DATASET CONTENT
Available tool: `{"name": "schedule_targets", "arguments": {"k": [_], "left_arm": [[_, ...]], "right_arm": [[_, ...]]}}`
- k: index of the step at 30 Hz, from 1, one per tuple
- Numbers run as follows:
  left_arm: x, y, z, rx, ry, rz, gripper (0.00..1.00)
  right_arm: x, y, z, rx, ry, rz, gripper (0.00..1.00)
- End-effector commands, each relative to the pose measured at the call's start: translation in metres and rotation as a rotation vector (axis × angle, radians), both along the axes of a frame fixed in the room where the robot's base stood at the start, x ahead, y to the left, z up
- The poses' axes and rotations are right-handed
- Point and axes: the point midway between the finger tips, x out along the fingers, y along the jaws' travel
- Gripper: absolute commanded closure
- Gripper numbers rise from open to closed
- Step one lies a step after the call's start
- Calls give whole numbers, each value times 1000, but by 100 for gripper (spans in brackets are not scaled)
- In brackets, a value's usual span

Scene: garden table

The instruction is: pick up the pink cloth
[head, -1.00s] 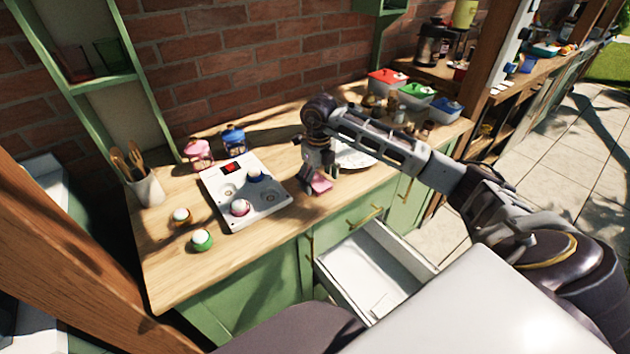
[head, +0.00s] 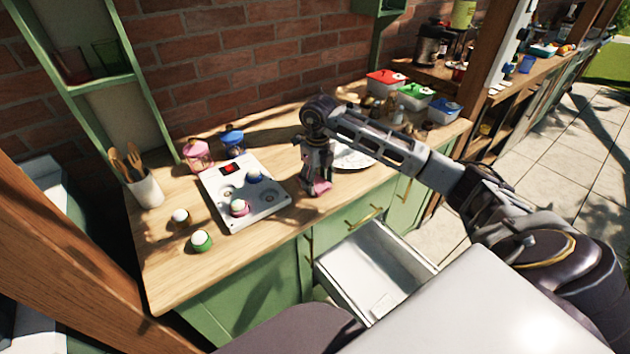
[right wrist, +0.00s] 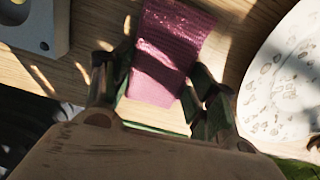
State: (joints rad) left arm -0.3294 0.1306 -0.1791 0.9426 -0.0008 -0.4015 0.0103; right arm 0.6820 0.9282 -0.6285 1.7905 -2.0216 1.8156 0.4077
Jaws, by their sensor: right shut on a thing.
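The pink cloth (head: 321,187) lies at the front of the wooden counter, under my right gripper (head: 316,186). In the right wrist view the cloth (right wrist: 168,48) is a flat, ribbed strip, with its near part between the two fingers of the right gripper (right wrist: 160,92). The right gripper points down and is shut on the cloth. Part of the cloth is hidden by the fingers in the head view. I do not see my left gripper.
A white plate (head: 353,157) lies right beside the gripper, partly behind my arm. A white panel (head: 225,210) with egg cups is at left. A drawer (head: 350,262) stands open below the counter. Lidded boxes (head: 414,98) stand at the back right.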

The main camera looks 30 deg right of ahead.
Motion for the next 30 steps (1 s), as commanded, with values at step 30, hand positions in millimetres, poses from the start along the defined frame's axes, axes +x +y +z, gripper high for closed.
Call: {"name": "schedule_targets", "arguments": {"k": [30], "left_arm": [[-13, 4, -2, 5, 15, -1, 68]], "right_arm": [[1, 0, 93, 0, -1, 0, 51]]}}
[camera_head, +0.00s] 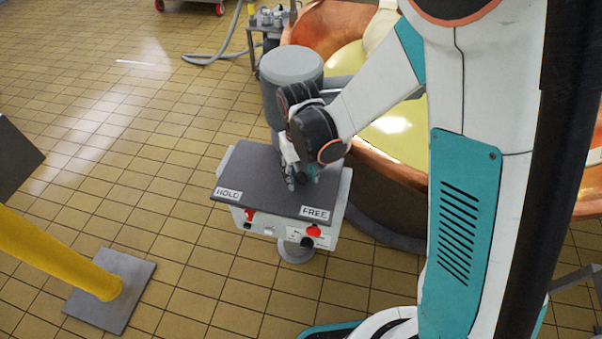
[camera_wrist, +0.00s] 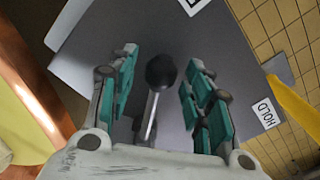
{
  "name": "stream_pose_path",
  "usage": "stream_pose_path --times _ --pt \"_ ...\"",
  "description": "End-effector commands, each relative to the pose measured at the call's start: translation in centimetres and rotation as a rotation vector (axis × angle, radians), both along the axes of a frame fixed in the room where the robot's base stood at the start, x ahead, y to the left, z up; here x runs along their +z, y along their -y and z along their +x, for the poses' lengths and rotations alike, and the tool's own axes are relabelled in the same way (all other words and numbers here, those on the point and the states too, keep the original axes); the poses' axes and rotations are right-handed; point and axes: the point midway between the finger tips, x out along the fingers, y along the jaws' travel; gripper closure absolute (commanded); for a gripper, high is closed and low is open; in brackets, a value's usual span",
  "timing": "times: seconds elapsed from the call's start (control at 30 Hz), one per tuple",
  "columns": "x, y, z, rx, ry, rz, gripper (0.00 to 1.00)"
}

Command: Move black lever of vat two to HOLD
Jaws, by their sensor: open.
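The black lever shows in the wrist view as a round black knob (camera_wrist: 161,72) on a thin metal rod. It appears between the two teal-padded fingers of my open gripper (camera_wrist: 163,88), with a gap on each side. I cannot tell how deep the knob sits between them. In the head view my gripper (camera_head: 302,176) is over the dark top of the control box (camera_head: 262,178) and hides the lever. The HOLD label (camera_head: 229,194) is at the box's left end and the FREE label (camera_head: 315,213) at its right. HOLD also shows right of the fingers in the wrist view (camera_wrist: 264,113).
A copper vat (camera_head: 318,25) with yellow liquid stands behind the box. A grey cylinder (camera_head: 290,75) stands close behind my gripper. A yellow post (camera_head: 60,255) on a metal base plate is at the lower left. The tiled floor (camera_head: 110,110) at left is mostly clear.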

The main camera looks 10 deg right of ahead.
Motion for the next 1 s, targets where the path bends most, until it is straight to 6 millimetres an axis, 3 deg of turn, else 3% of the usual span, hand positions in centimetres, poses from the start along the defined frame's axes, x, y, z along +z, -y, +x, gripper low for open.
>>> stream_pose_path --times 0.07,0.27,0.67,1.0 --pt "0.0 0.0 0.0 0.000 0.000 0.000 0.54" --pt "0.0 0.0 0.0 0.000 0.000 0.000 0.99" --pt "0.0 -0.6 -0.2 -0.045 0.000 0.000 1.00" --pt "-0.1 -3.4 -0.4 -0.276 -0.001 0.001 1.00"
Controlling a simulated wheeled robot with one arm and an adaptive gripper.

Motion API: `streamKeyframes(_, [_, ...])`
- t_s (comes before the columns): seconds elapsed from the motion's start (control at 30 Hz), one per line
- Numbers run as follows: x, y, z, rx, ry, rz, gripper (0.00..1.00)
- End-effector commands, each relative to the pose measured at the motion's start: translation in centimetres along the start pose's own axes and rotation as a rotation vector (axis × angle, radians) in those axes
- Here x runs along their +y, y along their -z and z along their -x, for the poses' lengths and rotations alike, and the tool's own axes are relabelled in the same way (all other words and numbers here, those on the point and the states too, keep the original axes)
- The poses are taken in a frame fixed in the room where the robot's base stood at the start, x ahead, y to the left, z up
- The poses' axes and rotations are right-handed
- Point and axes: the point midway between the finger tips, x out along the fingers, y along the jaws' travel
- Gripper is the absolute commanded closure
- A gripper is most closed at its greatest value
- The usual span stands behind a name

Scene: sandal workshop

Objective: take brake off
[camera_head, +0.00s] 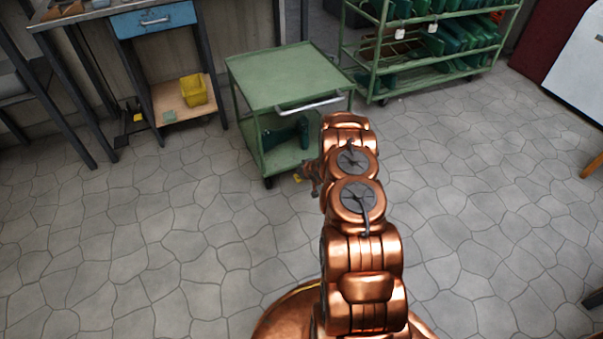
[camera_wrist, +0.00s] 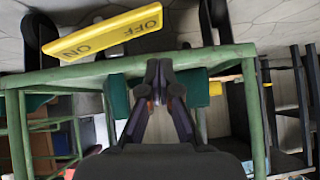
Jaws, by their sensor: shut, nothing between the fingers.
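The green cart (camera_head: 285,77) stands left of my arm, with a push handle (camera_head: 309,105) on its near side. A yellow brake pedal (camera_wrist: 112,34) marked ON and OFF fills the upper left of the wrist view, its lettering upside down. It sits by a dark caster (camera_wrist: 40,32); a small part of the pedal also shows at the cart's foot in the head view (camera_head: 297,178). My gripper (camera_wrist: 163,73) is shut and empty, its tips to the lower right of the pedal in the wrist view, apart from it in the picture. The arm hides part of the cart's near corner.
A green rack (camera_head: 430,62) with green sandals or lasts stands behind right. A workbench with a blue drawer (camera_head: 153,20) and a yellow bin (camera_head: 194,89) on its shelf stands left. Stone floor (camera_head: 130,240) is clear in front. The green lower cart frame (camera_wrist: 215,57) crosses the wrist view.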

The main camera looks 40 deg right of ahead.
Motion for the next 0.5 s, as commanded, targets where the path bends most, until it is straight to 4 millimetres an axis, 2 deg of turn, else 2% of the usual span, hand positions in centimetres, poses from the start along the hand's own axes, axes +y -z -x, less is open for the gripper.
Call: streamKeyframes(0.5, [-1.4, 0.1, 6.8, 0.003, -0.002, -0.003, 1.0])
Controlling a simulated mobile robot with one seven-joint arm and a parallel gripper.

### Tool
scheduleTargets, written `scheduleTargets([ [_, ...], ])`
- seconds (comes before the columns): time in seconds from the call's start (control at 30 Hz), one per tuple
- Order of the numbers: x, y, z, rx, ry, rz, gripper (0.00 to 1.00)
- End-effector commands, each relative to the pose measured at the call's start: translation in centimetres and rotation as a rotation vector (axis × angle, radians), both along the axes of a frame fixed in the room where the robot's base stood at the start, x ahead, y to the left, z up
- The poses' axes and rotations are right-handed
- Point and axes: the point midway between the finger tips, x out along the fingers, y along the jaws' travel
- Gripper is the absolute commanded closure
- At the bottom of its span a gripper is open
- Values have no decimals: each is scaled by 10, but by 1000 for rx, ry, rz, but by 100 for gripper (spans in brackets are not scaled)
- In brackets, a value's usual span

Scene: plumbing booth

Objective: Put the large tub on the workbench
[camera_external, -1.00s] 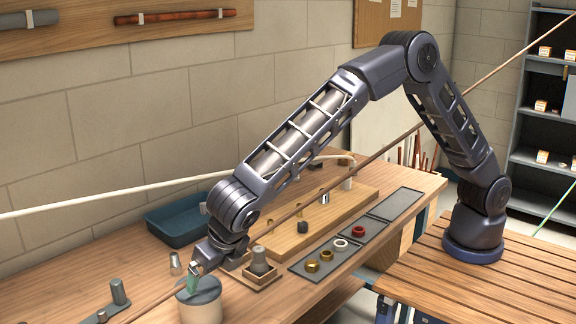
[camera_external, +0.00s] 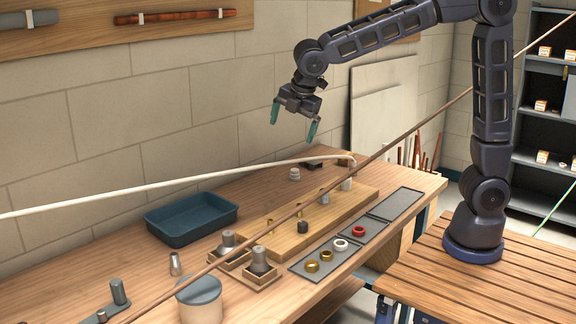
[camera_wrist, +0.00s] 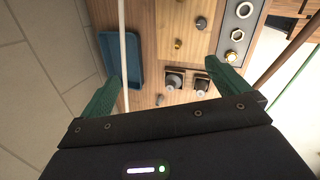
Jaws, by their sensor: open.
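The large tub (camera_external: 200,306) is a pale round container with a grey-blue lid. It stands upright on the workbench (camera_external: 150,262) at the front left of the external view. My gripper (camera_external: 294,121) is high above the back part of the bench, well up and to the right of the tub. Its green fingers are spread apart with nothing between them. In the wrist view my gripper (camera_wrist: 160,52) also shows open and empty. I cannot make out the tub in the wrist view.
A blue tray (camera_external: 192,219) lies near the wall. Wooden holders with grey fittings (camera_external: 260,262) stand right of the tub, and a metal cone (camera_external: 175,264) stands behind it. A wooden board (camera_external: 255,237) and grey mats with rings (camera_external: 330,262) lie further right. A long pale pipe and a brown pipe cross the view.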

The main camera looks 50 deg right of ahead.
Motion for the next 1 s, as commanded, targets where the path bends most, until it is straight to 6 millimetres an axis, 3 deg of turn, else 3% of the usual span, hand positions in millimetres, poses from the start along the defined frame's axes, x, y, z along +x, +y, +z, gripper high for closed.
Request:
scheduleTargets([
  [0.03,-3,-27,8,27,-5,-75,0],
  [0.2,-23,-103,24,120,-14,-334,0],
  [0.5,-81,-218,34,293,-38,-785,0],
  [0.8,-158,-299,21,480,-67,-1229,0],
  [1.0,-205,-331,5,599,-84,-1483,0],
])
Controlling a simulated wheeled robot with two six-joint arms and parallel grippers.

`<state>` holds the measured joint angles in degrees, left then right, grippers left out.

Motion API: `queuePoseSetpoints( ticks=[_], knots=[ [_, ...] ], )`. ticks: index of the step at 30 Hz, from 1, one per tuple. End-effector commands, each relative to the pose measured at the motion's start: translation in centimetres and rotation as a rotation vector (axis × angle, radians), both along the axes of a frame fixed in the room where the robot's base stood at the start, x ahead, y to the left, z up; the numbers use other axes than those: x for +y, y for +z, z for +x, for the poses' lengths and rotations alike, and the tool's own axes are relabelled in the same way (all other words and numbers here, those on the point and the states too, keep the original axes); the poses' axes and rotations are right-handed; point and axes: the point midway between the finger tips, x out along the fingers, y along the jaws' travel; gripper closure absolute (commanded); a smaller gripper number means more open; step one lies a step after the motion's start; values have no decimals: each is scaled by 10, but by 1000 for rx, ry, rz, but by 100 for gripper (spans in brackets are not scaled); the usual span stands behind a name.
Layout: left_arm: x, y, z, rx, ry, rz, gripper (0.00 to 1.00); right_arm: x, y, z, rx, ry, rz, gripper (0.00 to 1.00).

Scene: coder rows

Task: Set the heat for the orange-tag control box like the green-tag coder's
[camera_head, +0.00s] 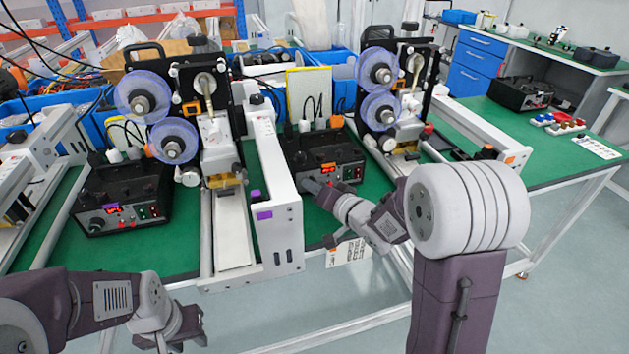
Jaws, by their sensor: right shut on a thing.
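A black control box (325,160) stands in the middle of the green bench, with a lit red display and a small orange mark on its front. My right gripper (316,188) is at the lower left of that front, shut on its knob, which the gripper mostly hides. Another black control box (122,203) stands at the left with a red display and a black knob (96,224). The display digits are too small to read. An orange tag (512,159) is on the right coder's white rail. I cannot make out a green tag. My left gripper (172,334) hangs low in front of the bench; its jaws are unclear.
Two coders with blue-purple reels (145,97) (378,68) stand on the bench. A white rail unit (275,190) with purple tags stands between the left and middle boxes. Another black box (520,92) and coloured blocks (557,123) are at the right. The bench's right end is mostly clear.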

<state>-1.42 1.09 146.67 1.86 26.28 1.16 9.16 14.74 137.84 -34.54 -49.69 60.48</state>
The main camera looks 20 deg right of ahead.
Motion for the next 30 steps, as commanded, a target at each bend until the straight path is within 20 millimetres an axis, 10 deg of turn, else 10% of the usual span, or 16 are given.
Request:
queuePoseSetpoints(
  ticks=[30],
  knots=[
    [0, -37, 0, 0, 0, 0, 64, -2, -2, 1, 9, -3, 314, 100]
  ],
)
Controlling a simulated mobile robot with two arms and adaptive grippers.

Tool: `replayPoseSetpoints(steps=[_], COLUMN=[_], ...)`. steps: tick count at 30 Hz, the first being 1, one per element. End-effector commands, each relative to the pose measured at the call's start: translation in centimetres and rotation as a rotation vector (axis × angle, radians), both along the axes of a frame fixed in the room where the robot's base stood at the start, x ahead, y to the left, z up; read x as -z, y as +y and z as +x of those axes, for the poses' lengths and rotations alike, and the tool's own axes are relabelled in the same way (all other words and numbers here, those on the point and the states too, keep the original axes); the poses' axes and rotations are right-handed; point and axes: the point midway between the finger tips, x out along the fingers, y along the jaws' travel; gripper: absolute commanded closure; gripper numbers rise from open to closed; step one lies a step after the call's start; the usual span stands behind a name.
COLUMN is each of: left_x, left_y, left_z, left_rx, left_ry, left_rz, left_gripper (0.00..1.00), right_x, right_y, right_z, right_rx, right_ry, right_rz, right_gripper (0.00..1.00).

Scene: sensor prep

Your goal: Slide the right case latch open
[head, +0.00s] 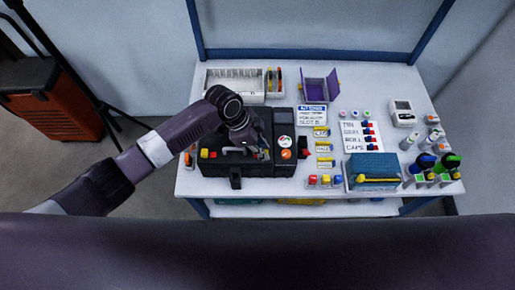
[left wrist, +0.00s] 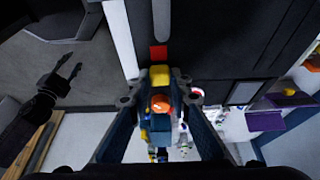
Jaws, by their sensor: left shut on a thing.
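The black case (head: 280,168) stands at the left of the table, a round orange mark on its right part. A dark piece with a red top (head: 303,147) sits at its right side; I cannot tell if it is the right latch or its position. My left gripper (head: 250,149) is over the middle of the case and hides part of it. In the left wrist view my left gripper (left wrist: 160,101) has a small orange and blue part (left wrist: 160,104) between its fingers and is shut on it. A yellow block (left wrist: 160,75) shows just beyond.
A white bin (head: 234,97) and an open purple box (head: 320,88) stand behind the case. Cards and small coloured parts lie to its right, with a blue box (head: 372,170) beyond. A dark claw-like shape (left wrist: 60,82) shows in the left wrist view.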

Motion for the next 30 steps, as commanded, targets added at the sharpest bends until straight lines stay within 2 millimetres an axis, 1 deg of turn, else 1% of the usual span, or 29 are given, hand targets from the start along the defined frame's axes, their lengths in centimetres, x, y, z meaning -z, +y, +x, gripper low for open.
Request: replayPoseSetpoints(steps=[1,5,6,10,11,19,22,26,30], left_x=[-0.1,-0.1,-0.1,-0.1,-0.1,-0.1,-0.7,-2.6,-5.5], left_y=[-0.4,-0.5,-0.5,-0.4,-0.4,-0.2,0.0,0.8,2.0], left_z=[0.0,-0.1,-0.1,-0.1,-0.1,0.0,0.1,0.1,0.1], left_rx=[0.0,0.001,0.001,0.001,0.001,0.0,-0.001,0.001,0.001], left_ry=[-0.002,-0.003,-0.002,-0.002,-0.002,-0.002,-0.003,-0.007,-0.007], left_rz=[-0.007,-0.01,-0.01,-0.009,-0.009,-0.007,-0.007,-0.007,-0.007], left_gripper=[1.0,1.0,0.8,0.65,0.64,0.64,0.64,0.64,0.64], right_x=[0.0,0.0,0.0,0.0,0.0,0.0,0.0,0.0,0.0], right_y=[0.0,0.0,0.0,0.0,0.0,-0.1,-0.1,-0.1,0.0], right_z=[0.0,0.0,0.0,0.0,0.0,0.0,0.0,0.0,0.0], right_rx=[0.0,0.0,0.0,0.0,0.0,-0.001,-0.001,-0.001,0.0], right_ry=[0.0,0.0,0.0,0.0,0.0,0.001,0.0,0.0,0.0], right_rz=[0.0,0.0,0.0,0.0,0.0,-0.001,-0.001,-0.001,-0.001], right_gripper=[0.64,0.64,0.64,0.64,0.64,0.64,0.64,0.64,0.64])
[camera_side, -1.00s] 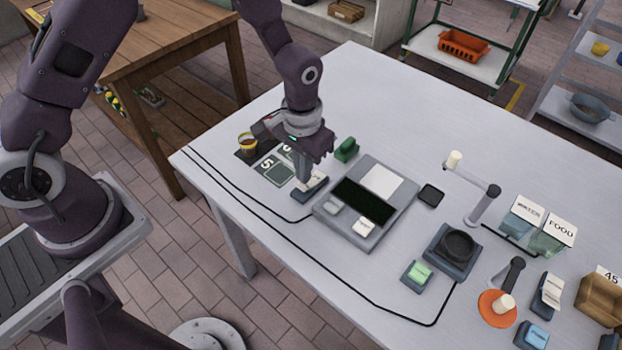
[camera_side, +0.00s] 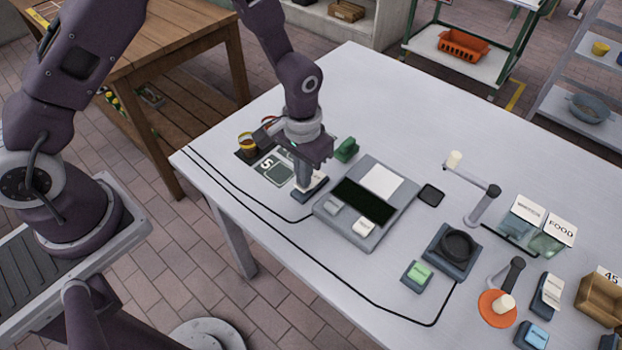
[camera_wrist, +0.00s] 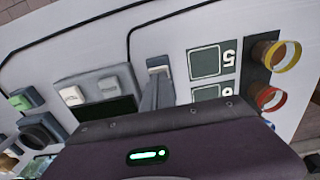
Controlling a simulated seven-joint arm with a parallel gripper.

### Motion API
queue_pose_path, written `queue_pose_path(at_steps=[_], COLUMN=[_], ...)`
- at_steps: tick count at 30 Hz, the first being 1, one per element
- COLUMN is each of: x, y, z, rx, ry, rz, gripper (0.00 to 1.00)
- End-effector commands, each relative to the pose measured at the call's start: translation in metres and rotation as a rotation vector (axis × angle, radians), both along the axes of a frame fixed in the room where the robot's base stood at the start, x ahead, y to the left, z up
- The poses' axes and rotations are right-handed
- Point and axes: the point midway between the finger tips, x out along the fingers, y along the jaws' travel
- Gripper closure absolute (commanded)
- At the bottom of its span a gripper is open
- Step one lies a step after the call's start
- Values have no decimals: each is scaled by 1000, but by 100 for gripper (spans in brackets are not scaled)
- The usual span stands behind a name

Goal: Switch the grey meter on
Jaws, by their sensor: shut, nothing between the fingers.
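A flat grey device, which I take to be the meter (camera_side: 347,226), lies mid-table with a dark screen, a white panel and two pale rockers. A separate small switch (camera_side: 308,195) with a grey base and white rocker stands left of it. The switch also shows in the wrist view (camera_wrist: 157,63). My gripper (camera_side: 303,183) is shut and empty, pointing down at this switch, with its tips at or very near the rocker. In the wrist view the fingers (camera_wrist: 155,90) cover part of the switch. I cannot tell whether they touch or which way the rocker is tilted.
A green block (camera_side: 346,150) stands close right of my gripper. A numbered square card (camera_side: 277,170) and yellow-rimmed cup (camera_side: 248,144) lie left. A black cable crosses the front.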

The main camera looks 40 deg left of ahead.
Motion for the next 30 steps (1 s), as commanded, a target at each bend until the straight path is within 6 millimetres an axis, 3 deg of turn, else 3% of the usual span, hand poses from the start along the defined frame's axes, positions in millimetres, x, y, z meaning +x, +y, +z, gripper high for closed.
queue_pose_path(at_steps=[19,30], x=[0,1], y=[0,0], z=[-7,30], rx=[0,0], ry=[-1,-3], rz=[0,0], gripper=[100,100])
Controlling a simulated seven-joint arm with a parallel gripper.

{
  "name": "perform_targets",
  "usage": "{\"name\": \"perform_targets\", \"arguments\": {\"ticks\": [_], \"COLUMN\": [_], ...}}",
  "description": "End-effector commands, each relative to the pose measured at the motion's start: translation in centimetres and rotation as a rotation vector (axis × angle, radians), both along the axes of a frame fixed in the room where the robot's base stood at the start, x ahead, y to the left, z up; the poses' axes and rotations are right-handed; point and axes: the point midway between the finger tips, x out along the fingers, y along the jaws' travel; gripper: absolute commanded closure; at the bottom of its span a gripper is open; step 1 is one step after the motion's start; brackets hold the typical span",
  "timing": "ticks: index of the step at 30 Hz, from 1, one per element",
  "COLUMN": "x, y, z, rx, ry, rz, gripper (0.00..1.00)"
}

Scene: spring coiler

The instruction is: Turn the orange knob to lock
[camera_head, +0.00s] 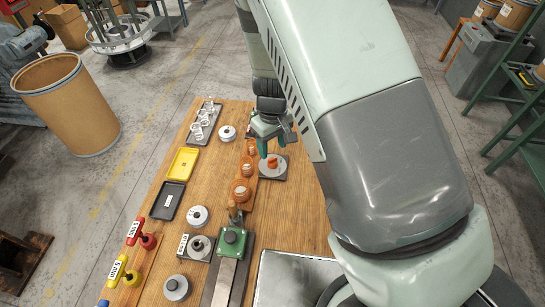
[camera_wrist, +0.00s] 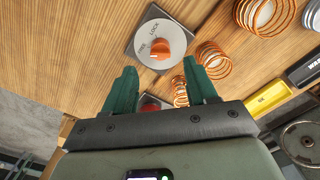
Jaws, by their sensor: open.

TASK STATEMENT
Go up to the line with "The instruction is: pick up the pink cloth" and retype exactly from there through the line with "State: (joints rad)". Leave out pictures.

SOLUTION TO THIS TASK
The instruction is: pick up the pink cloth
[head, -1.00s] 
[head, +0.00s] 
[right wrist, +0.00s] 
State: (joints rad) left arm -0.3294 0.1306 -0.1791 0.9426 -0.0008 -0.4015 0.0103; right arm 0.6820 0.9282 -0.6285 1.7905 -2.0216 1.8156 0.4077

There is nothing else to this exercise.